Wednesday night, at a StrictlyVC event in San Francisco, venture capitalist Aileen Lee took the stage to interview Amy Chang, a former eBay product manager turned head of Google Analytics turned startup founder.
It’s a transition that has introduced Chang to night sweats, she readily admitted.
Chang’s three-year-old startup, Accompany, received one of its first checks from Lee’s firm, Cowboy Ventures. And Lee asked Chang about what it’s like to leave behind a cushy paycheck to launch something new, even with her former Google colleague, Matthias Ruhl — a large-scale systems design expert — by her side as her cofounder.
For one thing, Chang said, getting the company to the point where it could launch publicly took far longer than either she or Ruhl imagined it would. Though they now claim that they’ve built the second-largest database of people behind LinkedIn — Accompany basically creates cheat sheets for folks who need to get up to speed quickly on the new people and companies they meet every day — it took them 2.5 years.
They’ve also had to raise a bunch of money — $40 million altogether so far.
“It was a much bigger data challenge than we expected,” Chang said. “We had to build this whole data platform ourselves. Though once you have textured understanding of how a person’s network lays out . . . you can serve them a lot better.”
The native Texan, who nabbed her electrical engineering degree from Stanford and stayed in California, has also learned the pleasures and pain of working with 40 people, compared with the hundreds she managed at Google.

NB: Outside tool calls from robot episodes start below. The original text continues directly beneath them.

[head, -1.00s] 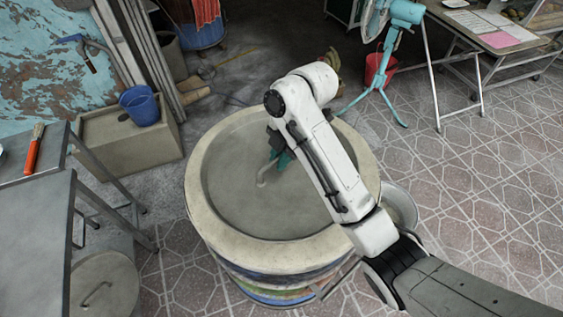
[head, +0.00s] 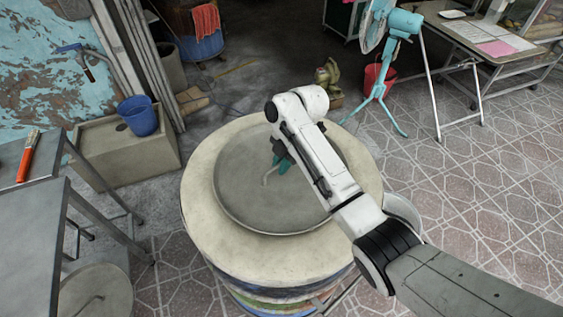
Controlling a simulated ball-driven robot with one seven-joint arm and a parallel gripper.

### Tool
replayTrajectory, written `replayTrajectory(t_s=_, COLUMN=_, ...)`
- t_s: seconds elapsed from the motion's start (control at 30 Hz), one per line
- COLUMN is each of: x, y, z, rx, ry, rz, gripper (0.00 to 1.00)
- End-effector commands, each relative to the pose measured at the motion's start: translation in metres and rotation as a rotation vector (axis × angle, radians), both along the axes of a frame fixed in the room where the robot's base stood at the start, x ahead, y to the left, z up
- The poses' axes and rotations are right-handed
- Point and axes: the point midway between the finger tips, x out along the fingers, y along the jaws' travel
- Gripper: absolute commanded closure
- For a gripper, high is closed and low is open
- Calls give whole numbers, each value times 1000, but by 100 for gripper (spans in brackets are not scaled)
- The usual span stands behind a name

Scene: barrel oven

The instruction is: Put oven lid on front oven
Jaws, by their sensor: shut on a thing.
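The oven lid (head: 260,205) is a round grey disc with a thin bent handle (head: 268,177). It lies level over the mouth of the front oven, the barrel with a broad pale rim (head: 210,240) and a coloured lower body. The rim shows all around the lid, except where my arm covers it. I cannot tell whether the lid touches the rim. My gripper (head: 281,165), with teal fingers, is shut on the lid's handle near the lid's middle. My arm hides the right part of the lid.
A metal table (head: 28,230) with a brush (head: 28,155) stands at left. A second round lid (head: 85,302) lies low at the lower left. A blue bucket (head: 138,115) sits on a concrete block behind. A teal fan (head: 385,75) stands behind right. The tiled floor at right is clear.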

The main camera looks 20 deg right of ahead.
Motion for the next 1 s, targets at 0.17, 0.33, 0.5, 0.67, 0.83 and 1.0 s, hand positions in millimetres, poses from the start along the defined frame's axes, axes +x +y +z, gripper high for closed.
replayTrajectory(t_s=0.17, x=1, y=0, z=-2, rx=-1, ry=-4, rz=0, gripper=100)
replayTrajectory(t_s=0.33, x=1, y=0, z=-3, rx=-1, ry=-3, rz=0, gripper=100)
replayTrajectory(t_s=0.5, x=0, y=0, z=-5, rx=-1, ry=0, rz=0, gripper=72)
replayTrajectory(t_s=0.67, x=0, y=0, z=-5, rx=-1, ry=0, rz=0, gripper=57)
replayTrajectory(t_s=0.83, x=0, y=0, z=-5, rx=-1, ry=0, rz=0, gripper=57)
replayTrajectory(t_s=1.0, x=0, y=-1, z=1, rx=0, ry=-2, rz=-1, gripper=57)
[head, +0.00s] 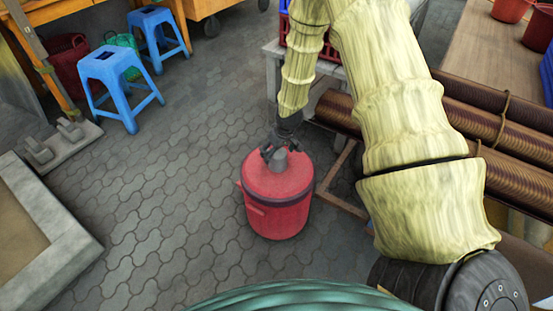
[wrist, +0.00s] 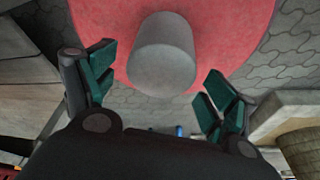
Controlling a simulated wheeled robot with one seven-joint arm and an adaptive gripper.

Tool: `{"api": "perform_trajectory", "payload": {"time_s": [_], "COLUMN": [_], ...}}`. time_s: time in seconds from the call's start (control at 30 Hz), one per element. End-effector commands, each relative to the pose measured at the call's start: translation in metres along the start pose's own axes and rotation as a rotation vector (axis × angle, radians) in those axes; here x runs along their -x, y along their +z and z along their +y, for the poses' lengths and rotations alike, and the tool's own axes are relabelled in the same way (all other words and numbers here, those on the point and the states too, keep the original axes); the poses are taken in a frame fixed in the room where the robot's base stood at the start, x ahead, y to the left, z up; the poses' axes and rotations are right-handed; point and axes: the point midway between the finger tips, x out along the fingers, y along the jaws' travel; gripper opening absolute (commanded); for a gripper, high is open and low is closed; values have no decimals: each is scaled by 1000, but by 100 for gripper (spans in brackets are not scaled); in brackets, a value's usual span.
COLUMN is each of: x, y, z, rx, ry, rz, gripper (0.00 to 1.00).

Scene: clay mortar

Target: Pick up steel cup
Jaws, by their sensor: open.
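The steel cup (head: 279,160) is a small grey cylinder on top of a red drum (head: 275,212). In the wrist view the cup (wrist: 162,52) looks plain grey and lies between and a little beyond my fingertips, with the red drum top (wrist: 225,35) under it. My gripper (head: 275,148) is over the drum top at the cup. In the wrist view my gripper (wrist: 152,85) is open, with one green-padded finger on each side and gaps between the fingers and the cup. I cannot tell its exact height against the cup.
Ribbed brown pipes (head: 475,115) lie right of the drum, near a wooden frame (head: 340,180). Two blue stools (head: 112,75) stand at upper left. A concrete-edged trough (head: 65,235) is at lower left. The paved floor (head: 160,190) left of the drum is clear.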

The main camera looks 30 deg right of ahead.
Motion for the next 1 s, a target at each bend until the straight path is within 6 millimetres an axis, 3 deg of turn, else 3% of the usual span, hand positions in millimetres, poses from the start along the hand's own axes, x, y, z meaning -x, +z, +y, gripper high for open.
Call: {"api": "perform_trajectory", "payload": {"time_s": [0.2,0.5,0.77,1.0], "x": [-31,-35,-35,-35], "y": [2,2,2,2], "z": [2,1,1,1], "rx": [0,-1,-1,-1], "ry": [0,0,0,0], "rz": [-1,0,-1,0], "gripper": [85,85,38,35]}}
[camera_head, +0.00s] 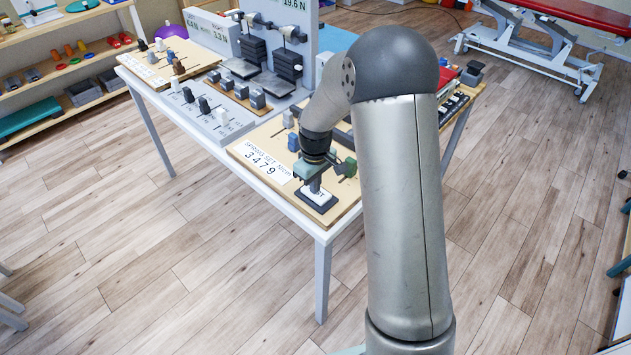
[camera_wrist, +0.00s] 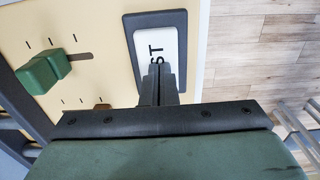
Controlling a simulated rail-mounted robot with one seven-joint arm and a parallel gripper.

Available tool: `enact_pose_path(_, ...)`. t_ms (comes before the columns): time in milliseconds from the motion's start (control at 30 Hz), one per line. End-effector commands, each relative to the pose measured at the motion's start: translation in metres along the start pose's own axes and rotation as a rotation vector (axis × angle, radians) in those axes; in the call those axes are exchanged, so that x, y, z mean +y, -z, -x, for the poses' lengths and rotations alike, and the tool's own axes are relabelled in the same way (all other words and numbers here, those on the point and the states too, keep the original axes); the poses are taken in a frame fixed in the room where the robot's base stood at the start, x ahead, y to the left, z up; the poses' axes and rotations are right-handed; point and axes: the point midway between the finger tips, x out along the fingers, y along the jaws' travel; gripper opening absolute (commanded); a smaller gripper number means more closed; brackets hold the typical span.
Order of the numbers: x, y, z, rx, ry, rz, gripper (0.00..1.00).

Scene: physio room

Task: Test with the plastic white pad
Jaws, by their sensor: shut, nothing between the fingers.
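The white pad (camera_head: 319,195) sits in a dark frame at the front corner of the wooden board. In the wrist view the white pad (camera_wrist: 165,42) shows the letters "ST", the rest of its lettering being covered by my fingers. My gripper (camera_wrist: 159,72) is shut and empty, with its fingertips over the pad. In the head view my gripper (camera_head: 316,186) points down at the pad. I cannot tell whether the fingertips touch it.
A green slider knob (camera_wrist: 43,72) stands in a slot beside the pad. The table's front edge is close to the pad, with open floor beyond.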

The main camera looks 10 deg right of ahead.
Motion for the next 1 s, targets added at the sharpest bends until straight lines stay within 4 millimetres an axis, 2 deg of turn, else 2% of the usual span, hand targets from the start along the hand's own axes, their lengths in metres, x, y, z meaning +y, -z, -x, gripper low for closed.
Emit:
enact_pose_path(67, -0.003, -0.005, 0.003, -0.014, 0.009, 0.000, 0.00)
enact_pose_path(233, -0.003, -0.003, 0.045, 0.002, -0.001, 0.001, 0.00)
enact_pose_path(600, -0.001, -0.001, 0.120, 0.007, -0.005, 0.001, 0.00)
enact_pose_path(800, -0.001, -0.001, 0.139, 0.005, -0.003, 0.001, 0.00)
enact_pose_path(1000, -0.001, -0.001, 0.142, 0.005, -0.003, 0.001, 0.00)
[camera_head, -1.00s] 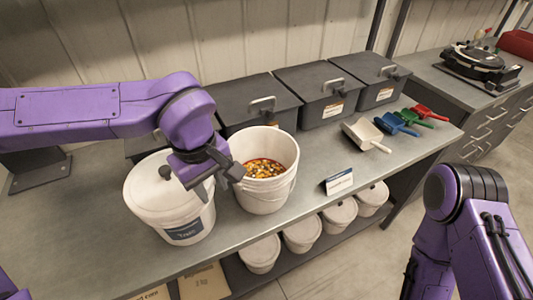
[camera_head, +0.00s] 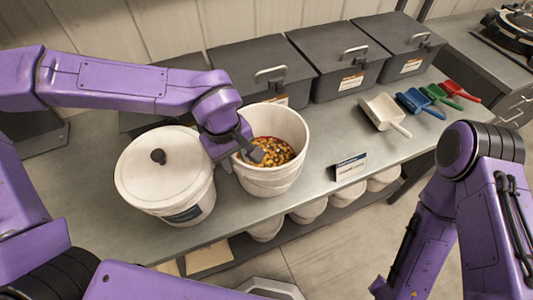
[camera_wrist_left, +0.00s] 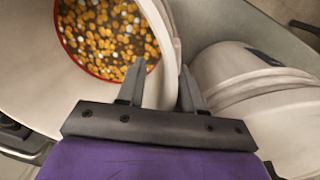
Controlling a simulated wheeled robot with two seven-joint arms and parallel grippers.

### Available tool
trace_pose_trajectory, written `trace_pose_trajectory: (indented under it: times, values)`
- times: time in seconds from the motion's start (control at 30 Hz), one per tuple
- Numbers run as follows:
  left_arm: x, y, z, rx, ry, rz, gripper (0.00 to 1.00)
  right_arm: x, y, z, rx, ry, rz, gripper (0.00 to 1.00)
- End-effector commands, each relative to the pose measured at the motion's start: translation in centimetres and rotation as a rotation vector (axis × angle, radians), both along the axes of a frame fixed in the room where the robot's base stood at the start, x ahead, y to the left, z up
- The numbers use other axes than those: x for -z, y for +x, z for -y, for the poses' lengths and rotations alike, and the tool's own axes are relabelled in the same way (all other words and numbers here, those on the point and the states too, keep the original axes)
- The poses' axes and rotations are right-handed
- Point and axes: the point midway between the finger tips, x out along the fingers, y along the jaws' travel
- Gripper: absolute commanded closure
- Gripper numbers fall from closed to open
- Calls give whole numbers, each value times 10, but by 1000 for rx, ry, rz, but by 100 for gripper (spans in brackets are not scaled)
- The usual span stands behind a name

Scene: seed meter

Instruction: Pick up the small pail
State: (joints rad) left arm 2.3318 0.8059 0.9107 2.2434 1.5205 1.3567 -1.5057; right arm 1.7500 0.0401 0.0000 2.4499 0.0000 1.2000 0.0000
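An open white pail (camera_head: 270,185) with mixed yellow and dark seeds in it stands on the grey bench. My left gripper (camera_head: 250,149) is at its left rim, pointing down. In the left wrist view, the pail's rim (camera_wrist_left: 166,42) runs between the two spread fingers of my left gripper (camera_wrist_left: 160,88), with the seeds on the left side. I cannot tell whether the fingers touch the wall. My right arm comes in at the right, but its gripper is outside the view.
A lidded white bucket (camera_head: 165,175) stands close left of the pail and also shows in the left wrist view (camera_wrist_left: 245,85). Dark lidded bins (camera_head: 335,65) stand behind. A small sign (camera_head: 351,167), a white scoop (camera_head: 383,112) and coloured scoops lie right. Several white tubs are below the bench.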

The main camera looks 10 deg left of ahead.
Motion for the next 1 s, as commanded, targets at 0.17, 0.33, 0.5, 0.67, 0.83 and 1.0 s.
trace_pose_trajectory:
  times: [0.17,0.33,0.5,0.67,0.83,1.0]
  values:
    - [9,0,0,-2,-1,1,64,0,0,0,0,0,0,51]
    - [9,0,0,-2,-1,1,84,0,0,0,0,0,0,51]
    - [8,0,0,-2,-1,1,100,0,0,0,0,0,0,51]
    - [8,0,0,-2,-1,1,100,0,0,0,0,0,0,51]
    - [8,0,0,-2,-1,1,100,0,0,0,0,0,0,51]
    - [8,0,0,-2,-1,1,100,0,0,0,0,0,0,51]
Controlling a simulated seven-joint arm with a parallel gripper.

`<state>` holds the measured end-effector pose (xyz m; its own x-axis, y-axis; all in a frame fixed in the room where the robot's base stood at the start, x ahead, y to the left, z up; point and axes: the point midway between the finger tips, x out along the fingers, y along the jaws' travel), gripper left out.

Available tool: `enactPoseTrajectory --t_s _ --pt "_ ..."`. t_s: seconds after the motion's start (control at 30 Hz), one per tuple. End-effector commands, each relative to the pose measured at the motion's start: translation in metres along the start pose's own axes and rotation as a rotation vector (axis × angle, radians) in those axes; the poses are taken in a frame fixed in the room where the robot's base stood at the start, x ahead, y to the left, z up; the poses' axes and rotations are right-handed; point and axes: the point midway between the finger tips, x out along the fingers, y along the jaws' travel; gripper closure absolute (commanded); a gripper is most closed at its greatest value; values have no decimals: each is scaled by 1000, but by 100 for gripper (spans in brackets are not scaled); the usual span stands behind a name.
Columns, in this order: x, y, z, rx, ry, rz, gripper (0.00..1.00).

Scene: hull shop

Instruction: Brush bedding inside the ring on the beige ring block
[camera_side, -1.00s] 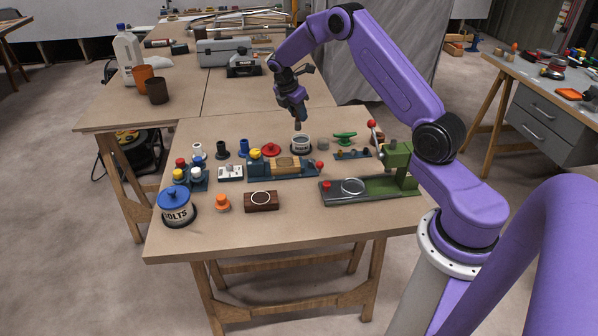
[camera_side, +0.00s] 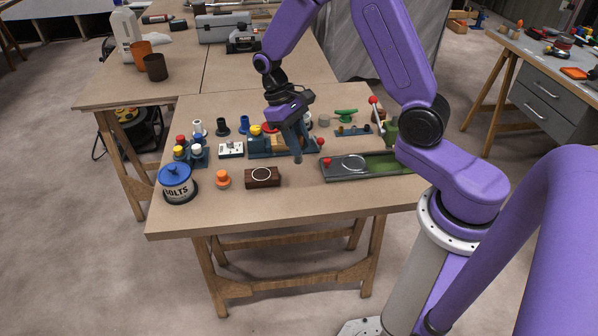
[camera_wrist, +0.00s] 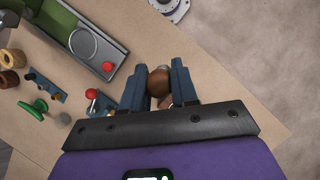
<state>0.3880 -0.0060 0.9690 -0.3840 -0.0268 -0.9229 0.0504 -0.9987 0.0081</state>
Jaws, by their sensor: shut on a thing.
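My gripper (camera_side: 297,157) is right of the block and above the table, pointing down. In the wrist view my gripper (camera_wrist: 158,90) is shut on a brown rounded piece (camera_wrist: 158,82), which looks like the brush's handle end. Its bristles are not clearly seen. The ring block is not visible in the wrist view.
A green fixture (camera_side: 385,163) with a ring stands right of my gripper. A blue vise-like fixture (camera_side: 258,146) is behind it. Bare tabletop lies in front.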

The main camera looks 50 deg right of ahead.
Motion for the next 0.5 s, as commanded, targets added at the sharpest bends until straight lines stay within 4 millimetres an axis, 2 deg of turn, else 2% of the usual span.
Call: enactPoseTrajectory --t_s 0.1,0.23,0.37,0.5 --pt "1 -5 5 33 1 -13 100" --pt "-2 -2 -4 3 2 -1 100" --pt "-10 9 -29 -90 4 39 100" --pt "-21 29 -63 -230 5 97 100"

“When you’re at Google and it’s more a GM role, you’re managing to a mean.” Explained Chang, “On any given day, maybe 20 percent of people are performing at a 5 [level] out of a 10. They’ve got stuff going on or are distracted by something. That 20 percent who aren’t operating at a 9 or 10 level of intensity is okay, because in the grand scheme of things, you’re [still in good shape].”
When it’s 40 people, “every person matters. I know now whose child is sick — whose cat is sick. I have to make sure people’s emotional needs are met because if they aren’t, they can’t focus and perform” at the level required to move a startup meaningfully forward every day.
The good news for Chang: her leap out of Google appears to be paying off. Though she declined to get into granular detail about her business owing to competitive concerns (Accompany is far from the only virtual assistant game in town), she was recently pursued by Cisco, which invited her to join its board.
She says that plum role came about because recruiter Jim Citrin, who leads Spencer Stuart’s North American CEO practice, began using Accompany last year, “got excited about it,” and told Cisco CEO Chuck Robbins to try it, too. “He was like, ‘Who makes this?’”
It helps that Cisco was looking to add to its board a digital native who’d grown up with mobile and with analytics in particular. “I kind of fit the profile, and there was good chemistry,” she said.
The position — which pays her a $75,000 annual retainer and gives her a grant of restricted stock worth several hundred thousand dollars, says a recent New York Times article — presumably offsets much of the financial pressure that many other company founders face.
But Chang says she still wakes up in a cold panic at 3 a.m. oftentimes.
She has resigned herself to the fact that it’s the new normal. But she did have some advice to other aspiring founders in the room: “Do not wake up your spouse every time it happens.”